◆ Source records:
::::::::

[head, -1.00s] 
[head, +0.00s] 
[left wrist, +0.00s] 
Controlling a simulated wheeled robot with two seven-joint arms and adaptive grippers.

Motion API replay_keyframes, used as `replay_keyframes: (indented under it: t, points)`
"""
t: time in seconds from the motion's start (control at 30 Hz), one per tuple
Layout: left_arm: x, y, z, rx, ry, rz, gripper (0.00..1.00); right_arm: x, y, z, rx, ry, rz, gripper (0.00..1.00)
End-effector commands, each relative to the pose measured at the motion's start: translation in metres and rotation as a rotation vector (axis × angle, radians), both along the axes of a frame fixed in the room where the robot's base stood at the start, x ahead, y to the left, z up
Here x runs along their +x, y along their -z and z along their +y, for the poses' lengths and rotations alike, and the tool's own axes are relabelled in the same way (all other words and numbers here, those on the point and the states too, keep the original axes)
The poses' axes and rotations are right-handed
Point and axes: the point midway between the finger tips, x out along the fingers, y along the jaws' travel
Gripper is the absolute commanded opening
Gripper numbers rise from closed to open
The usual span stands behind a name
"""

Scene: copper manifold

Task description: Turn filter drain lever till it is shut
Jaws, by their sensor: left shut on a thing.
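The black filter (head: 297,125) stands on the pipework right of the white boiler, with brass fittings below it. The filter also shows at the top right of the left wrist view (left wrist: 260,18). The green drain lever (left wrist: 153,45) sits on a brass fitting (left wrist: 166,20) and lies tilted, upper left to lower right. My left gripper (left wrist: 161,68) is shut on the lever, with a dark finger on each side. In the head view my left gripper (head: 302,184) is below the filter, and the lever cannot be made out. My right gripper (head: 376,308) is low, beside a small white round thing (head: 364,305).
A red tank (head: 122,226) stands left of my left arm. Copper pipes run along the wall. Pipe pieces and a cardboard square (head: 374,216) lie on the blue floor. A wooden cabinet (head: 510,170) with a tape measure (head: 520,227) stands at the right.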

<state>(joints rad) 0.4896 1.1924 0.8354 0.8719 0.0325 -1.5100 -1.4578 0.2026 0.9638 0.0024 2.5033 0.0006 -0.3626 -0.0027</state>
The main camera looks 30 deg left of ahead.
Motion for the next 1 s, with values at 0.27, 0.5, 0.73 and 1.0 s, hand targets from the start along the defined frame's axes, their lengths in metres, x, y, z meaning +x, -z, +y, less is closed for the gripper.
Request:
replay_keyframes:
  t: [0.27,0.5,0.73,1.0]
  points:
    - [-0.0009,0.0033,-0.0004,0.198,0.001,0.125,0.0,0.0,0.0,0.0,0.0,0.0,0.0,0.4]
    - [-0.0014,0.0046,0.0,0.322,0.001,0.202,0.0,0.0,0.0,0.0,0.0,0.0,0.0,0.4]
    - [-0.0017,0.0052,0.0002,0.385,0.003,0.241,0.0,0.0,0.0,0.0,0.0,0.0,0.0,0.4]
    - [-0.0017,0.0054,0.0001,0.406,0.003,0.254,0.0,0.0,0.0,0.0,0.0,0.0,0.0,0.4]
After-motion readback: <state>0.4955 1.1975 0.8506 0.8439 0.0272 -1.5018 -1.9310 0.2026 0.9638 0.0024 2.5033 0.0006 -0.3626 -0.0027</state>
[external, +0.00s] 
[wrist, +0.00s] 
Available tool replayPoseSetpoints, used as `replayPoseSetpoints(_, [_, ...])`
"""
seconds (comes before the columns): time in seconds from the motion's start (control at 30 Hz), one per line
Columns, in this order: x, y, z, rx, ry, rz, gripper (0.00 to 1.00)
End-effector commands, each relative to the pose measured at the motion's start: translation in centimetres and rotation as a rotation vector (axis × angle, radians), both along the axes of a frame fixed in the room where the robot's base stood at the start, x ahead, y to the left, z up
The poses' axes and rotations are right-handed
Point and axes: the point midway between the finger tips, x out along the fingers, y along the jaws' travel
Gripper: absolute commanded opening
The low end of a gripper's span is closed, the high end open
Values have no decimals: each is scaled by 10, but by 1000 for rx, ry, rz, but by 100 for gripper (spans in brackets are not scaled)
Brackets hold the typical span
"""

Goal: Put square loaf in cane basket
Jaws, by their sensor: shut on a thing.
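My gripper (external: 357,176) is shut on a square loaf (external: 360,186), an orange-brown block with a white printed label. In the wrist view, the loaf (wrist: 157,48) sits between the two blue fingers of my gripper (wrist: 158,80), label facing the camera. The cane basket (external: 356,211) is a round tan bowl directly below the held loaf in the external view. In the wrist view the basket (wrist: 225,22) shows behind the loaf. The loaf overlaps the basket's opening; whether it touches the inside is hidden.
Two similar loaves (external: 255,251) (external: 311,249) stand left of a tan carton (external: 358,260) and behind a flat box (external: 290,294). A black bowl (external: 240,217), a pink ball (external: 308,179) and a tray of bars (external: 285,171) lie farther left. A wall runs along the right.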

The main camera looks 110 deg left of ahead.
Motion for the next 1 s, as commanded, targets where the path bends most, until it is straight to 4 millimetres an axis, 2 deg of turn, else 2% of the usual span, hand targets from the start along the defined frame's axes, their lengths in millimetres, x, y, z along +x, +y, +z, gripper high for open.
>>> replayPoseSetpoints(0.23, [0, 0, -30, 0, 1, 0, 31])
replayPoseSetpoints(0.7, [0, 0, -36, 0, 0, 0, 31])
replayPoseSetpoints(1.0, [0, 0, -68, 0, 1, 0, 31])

::::::::

◆ Task description:
Starting at the first line of the entries above, please extract each line up to and including the line with "Layout: left_arm: x, y, z, rx, ry, rz, gripper", unchanged, and add nothing.

◆ The response:
[head, -1.00s] 
[head, +0.00s] 
[left wrist, +0.00s] 
Controlling a simulated wheeled robot with two seven-joint arms and adaptive grippers.

Motion API replay_keyframes, used as `replay_keyframes: (indented under it: t, points)`
"""
t: time in seconds from the motion's start (control at 30 Hz), one per tuple
Layout: left_arm: x, y, z, rx, ry, rz, gripper (0.00..1.00); right_arm: x, y, z, rx, ry, rz, gripper (0.00..1.00)

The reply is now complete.